-- start of Supplied data --

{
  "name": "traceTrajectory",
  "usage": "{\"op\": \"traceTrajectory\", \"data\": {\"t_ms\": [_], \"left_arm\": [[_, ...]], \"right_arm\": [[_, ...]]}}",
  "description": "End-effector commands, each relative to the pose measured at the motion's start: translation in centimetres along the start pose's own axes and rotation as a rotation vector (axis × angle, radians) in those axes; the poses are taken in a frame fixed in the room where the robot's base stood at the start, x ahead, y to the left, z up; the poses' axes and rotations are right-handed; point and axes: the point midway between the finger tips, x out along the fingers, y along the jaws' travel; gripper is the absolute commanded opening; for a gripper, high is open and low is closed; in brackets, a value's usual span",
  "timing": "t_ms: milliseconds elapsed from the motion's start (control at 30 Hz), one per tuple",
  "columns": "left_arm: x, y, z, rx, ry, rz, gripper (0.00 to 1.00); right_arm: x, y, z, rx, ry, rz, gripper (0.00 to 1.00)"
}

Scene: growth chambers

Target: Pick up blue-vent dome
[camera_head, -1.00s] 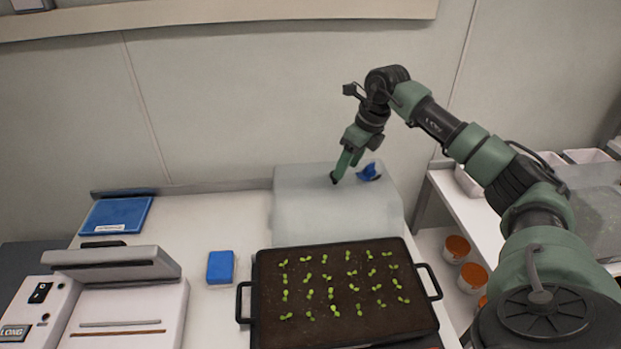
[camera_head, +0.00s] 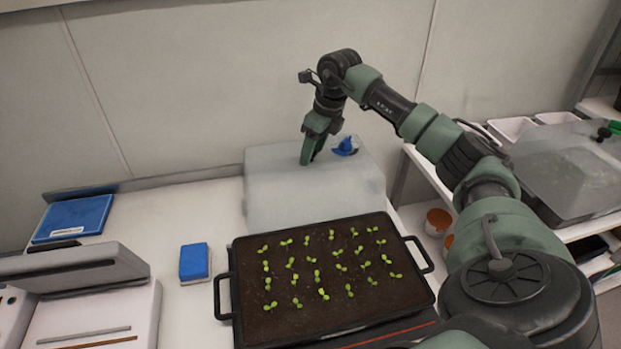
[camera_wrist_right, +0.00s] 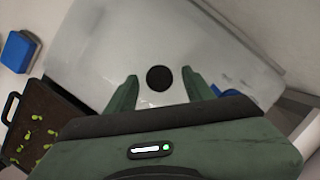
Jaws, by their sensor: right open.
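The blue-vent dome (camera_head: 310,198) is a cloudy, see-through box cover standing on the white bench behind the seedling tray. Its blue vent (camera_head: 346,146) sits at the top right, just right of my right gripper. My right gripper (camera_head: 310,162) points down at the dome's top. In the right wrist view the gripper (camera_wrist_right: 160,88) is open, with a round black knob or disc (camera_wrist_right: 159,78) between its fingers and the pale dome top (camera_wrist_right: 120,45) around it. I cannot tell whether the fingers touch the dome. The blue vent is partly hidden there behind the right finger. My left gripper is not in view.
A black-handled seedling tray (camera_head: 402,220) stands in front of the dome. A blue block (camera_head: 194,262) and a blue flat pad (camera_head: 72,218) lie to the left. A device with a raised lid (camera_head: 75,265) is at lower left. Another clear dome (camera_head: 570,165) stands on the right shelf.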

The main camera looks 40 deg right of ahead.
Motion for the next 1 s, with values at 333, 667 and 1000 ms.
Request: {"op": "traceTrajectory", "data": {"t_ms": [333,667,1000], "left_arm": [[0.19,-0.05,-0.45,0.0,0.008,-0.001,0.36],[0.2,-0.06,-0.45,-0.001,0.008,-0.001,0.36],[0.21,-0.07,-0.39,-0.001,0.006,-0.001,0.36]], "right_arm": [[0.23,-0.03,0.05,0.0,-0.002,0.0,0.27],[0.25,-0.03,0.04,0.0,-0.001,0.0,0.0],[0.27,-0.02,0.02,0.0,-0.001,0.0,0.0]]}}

-- end of Supplied data --
-- start of Supplied data --

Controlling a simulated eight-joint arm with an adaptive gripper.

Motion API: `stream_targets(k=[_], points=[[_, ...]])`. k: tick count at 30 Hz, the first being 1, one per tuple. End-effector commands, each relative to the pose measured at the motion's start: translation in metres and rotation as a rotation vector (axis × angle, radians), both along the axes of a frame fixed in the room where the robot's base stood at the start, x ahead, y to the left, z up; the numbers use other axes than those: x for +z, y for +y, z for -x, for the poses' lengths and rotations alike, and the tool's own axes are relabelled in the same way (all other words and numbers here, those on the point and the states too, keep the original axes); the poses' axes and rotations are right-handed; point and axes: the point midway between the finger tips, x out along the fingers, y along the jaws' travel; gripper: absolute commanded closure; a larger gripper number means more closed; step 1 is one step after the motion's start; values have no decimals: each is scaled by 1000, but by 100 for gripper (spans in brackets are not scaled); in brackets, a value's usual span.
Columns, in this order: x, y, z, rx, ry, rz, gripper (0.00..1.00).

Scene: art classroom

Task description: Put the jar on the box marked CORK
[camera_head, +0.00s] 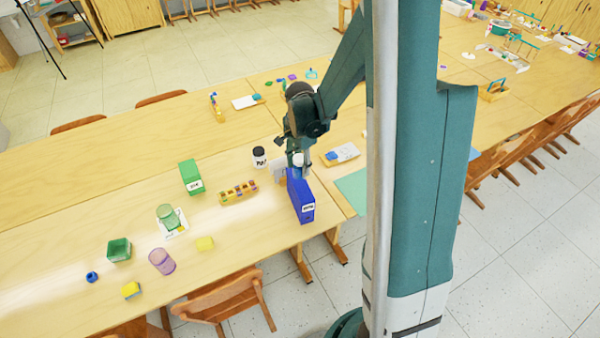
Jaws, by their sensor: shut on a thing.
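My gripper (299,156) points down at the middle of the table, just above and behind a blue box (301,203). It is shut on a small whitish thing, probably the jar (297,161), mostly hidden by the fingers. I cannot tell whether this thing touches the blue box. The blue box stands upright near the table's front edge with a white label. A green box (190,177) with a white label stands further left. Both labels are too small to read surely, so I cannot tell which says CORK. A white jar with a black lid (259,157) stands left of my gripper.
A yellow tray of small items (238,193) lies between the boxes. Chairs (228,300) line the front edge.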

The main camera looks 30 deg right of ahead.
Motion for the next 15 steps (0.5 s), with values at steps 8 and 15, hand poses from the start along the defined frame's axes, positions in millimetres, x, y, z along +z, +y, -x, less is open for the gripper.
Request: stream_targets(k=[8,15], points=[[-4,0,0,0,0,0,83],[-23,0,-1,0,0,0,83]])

-- end of Supplied data --

### What you are asked to do
Collect every line above that contains the word "frame".

### Output
  "description": "End-effector commands, each relative to the pose measured at the motion's start: translation in centimetres along the start pose's own axes and rotation as a rotation vector (axis × angle, radians) in those axes; the poses are taken in a frame fixed in the room where the robot's base stood at the start, x ahead, y to the left, z up; the poses' axes and rotations are right-handed; point and axes: the point midway between the finger tips, x out along the fingers, y along the jaws' travel; gripper is the absolute commanded opening; for a gripper, high is open and low is closed; in brackets, a value's usual span",
Motion API: `stream_targets(k=[_], points=[[_, ...]])`. k: tick count at 30 Hz, the first being 1, one per tuple. End-effector commands, each relative to the pose measured at the motion's start: translation in metres and rotation as a rotation vector (axis × angle, radians), both along the axes of a frame fixed in the room where the robot's base stood at the start, x ahead, y to the left, z up; the numbers use other axes than those: x for +z, y for +y, z for -x, for the poses' lengths and rotations alike, and the tool's own axes are relabelled in the same way (all other words and numbers here, those on the point and the states too, keep the original axes); the poses' axes and rotations are right-handed; point and axes: the point midway between the finger tips, x out along the fingers, y along the jaws' travel; gripper: absolute commanded closure; a larger gripper number means more closed; step 1 is one step after the motion's start; values have no decimals: each is scaled by 1000, but by 100 for gripper (spans in brackets are not scaled); in brackets, a value's usual span.
Motion for the next 15 steps (0.5 s), with values at steps 8 and 15, hand poses from the start along the defined frame's axes, positions in millimetres, x, y, z along +z, +y, -x, less is open for the gripper.

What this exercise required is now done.